Mi mamá se acomodó la cartera y sonrió, una sonrisa grande, de esas que te llenan el estómago. Pidió unos ravioles de ricota y espinaca, bien caseros, y mi papá una milanesa a la napolitana que era casi un escudo. Yo fui por una pizza 7 quesos.
El Tano brindó con un vino tinto. “Por la reina de la casa”, dijo, con la voz un poco ronca. Mi mamá se puso colorada, pero se notaba que le encantaba.

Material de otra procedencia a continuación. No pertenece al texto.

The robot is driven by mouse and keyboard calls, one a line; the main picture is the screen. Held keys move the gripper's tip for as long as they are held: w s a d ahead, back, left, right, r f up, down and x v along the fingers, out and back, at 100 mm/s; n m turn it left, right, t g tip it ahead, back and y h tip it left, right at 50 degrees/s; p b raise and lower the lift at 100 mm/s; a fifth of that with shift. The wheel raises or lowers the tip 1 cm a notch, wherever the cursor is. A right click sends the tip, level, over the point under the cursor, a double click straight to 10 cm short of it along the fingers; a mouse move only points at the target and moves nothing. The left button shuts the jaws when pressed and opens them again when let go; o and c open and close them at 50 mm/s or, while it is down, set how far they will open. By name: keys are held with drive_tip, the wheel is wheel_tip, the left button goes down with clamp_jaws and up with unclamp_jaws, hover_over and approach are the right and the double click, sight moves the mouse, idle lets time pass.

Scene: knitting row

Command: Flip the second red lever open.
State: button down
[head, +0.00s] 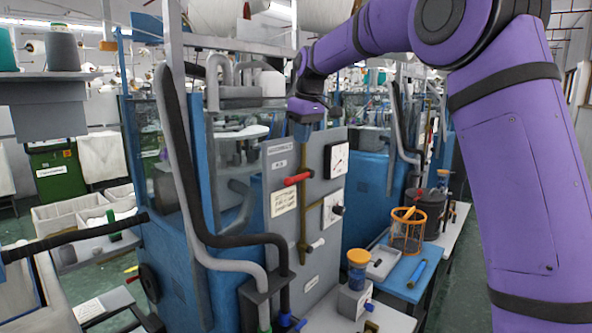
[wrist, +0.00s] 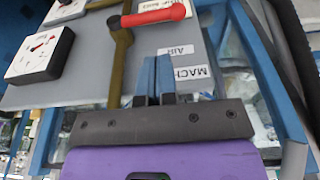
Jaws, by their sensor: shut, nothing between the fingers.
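A grey panel (head: 280,222) carries a brass pipe (head: 304,215) with a red lever (head: 297,179) on it. The lever sticks out sideways from the pipe, to the left in the head view. The red lever also shows at the top of the wrist view (wrist: 158,15), across the brass pipe (wrist: 120,55). A white-handled lever (head: 316,245) sits lower on the same pipe. I cannot make out a second red lever clearly. My gripper (head: 302,132) is shut and empty near the panel's top edge, above the red lever and apart from it. Its blue fingers (wrist: 155,68) point toward the panel.
Two gauges (head: 336,160) (head: 333,207) stick out right of the pipe. Grey and black hoses (head: 180,150) run left of the panel. An orange basket (head: 407,230) stands on a blue-topped table at the right.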

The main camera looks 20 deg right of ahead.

El plato fuerte fue el postre. Cuando mi hermana apareció con una torta chiquita, con una velita, todos en el restaurante se sumaron al "¡Feliz Cumpleaños, Mamá!". Sí, era "Día de la Madre", pero para ella siempre fue como un segundo cumpleaños.

Volvimos a casa caminando lento, con el estómago lleno y el corazón también. A mi mamá le brillaban los ojos, no por el regalo (que era una chalina), sino por el ruido, por el vino, por nosotros. Era domingo, era octubre, era Argentina, y ella era nuestra mamá. La mejor.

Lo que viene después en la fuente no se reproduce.